◆ Exercise aim
Copy all of the records below verbatim.

══ Listed records

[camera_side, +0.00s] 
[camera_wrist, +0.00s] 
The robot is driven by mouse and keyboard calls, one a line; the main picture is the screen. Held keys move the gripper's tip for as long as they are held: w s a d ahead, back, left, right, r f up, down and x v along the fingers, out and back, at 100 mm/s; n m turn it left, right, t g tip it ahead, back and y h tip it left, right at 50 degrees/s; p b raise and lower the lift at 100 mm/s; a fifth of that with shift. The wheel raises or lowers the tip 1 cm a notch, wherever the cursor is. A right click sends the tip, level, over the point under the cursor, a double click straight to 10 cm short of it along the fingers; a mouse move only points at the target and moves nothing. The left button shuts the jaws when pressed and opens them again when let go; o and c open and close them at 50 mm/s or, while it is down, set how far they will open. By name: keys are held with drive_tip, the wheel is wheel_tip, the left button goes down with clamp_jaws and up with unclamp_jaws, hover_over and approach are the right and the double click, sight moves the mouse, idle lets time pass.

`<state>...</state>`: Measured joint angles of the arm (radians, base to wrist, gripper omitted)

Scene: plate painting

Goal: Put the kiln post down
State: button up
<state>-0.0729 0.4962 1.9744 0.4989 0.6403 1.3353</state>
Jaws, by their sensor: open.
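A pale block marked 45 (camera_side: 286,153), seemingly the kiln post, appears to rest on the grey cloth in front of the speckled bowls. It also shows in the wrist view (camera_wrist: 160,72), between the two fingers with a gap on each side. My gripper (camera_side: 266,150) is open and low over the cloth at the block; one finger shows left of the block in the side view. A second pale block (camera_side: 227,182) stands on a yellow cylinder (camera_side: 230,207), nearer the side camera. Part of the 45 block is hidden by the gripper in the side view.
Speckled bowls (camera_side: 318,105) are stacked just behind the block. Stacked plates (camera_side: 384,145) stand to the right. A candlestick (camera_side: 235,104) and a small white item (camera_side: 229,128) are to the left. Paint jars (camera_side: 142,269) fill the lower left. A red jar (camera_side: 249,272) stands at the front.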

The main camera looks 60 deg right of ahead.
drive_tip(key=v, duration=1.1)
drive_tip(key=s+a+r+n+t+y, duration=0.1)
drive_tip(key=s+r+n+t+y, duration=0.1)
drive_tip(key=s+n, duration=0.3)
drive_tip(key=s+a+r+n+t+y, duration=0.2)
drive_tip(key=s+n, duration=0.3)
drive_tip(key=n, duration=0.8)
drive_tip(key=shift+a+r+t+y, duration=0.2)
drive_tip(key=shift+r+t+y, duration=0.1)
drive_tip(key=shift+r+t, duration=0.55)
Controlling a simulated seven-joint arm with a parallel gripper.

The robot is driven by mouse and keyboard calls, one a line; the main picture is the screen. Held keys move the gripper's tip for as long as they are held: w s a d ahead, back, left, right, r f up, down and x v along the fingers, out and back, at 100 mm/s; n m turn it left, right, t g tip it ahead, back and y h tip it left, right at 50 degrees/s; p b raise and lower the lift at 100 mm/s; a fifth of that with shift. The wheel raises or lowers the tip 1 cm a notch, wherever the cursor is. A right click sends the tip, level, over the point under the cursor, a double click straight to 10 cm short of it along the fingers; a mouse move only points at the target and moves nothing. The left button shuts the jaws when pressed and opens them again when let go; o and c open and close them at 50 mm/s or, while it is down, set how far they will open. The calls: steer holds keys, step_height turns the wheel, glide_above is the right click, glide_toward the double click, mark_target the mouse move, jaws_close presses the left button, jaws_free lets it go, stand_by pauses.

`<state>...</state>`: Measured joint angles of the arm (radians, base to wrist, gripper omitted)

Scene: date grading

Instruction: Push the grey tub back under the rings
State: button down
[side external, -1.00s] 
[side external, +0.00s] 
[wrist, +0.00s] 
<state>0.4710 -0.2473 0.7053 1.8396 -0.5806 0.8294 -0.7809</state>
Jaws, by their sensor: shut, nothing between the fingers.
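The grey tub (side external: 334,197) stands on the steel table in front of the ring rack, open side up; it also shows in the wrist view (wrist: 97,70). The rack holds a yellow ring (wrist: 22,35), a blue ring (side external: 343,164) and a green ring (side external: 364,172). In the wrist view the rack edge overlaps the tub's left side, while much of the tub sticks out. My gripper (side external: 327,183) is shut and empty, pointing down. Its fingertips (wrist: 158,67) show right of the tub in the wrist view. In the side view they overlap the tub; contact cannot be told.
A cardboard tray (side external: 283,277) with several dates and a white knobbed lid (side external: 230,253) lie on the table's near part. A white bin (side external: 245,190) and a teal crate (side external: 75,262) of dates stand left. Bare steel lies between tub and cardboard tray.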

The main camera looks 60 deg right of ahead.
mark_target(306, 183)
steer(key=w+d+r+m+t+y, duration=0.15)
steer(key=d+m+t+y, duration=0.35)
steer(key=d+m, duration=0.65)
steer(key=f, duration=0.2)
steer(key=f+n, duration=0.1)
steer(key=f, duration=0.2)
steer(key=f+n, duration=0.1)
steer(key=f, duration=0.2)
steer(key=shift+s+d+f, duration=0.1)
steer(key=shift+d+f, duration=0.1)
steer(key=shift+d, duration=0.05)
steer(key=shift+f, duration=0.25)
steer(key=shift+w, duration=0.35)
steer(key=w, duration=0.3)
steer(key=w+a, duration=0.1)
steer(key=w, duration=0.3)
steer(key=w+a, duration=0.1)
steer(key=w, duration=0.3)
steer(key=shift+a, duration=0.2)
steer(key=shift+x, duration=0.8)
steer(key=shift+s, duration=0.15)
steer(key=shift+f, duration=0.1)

════

◆ Task output
[camera_side, +0.00s] 
[camera_wrist, +0.00s] 
The robot is driven by mouse and keyboard calls, one a line; the main picture is the screen. Held keys move the gripper's tip for as long as they are held: w s a d ahead, back, left, right, r f up, down and x v along the fingers, out and back, at 100 mm/s; n m turn it left, right, t g tip it ahead, back and y h tip it left, right at 50 degrees/s; p b raise and lower the lift at 100 mm/s; a fifth of that with shift. The wheel raises or lowers the tip 1 cm a notch, wherever the cursor is. A right click sends the tip, level, over the point under the cursor, a double click straight to 10 cm short of it along the fingers; a mouse move only points at the target and moves nothing. The left button shuts the jaws when pressed and opens them again when let go; o and c open and close them at 50 mm/s or, while it is down, set how far they will open. By name: keys are held with drive_tip, the wheel is wheel_tip, the left button goes down with clamp_jaws and up with unclamp_jaws, hover_over and approach are the right and the double click, sight moves the mouse, idle lets time pass.

`<state>...</state>`: Measured joint angles of the arm (radians, base to wrist, gripper omitted)

Scene: plate painting

Goal: Put the kiln post down
State: button up
<state>-0.0729 0.4962 1.9744 0.4989 0.6403 1.3353</state>
Jaws, by their sensor: open.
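A pale block marked 45 (camera_side: 286,153), seemingly the kiln post, appears to rest on the grey cloth in front of the speckled bowls. It also shows in the wrist view (camera_wrist: 160,72), between the two fingers with a gap on each side. My gripper (camera_side: 266,150) is open and low over the cloth at the block; one finger shows left of the block in the side view. A second pale block (camera_side: 227,182) stands on a yellow cylinder (camera_side: 230,207), nearer the side camera. Part of the 45 block is hidden by the gripper in the side view.
Speckled bowls (camera_side: 318,105) are stacked just behind the block. Stacked plates (camera_side: 384,145) stand to the right. A candlestick (camera_side: 235,104) and a small white item (camera_side: 229,128) are to the left. Paint jars (camera_side: 142,269) fill the lower left. A red jar (camera_side: 249,272) stands at the front.

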The main camera looks 60 deg right of ahead.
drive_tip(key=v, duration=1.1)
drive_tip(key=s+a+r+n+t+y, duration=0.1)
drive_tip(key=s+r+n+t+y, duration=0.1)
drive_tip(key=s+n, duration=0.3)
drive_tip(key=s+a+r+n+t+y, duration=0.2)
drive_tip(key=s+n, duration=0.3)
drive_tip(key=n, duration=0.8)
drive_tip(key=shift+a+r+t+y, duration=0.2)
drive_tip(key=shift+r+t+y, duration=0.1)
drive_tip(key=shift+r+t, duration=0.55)
Controlling a simulated seven-joint arm with a parallel gripper.

The robot is driven by mouse and keyboard calls, one a line; the main picture is the screen. Held keys move the gripper's tip for as long as they are held: w s a d ahead, back, left, right, r f up, down and x v along the fingers, out and back, at 100 mm/s; n m turn it left, right, t g tip it ahead, back and y h tip it left, right at 50 degrees/s; p b raise and lower the lift at 100 mm/s; a fifth of that with shift. The wheel raises or lowers the tip 1 cm a notch, wherever the cursor is. A right click sends the tip, level, over the point under the cursor, a double click straight to 10 cm short of it along the fingers; a mouse move only points at the target and moves nothing. The left button shuts the jaws when pressed and opens them again when let go; o and c open and close them at 50 mm/s or, while it is down, set how far they will open. The calls: steer holds keys, step_height turns the wheel, glide_above is the right click, glide_toward the double click, mark_target the mouse move, jaws_close presses the left button, jaws_free lets it go, stand_by pauses.

`<state>...</state>`: Measured joint angles of the arm (radians, base to wrist, gripper omitted)

Scene: date grading

Instruction: Push the grey tub back under the rings
State: button down
[side external, -1.00s] 
[side external, +0.00s] 
[wrist, +0.00s] 
<state>0.4710 -0.2473 0.7053 1.8396 -0.5806 0.8294 -0.7809</state>
Jaws, by their sensor: shut, nothing between the fingers.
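The grey tub (side external: 334,197) stands on the steel table in front of the ring rack, open side up; it also shows in the wrist view (wrist: 97,70). The rack holds a yellow ring (wrist: 22,35), a blue ring (side external: 343,164) and a green ring (side external: 364,172). In the wrist view the rack edge overlaps the tub's left side, while much of the tub sticks out. My gripper (side external: 327,183) is shut and empty, pointing down. Its fingertips (wrist: 158,67) show right of the tub in the wrist view. In the side view they overlap the tub; contact cannot be told.
A cardboard tray (side external: 283,277) with several dates and a white knobbed lid (side external: 230,253) lie on the table's near part. A white bin (side external: 245,190) and a teal crate (side external: 75,262) of dates stand left. Bare steel lies between tub and cardboard tray.

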The main camera looks 60 deg right of ahead.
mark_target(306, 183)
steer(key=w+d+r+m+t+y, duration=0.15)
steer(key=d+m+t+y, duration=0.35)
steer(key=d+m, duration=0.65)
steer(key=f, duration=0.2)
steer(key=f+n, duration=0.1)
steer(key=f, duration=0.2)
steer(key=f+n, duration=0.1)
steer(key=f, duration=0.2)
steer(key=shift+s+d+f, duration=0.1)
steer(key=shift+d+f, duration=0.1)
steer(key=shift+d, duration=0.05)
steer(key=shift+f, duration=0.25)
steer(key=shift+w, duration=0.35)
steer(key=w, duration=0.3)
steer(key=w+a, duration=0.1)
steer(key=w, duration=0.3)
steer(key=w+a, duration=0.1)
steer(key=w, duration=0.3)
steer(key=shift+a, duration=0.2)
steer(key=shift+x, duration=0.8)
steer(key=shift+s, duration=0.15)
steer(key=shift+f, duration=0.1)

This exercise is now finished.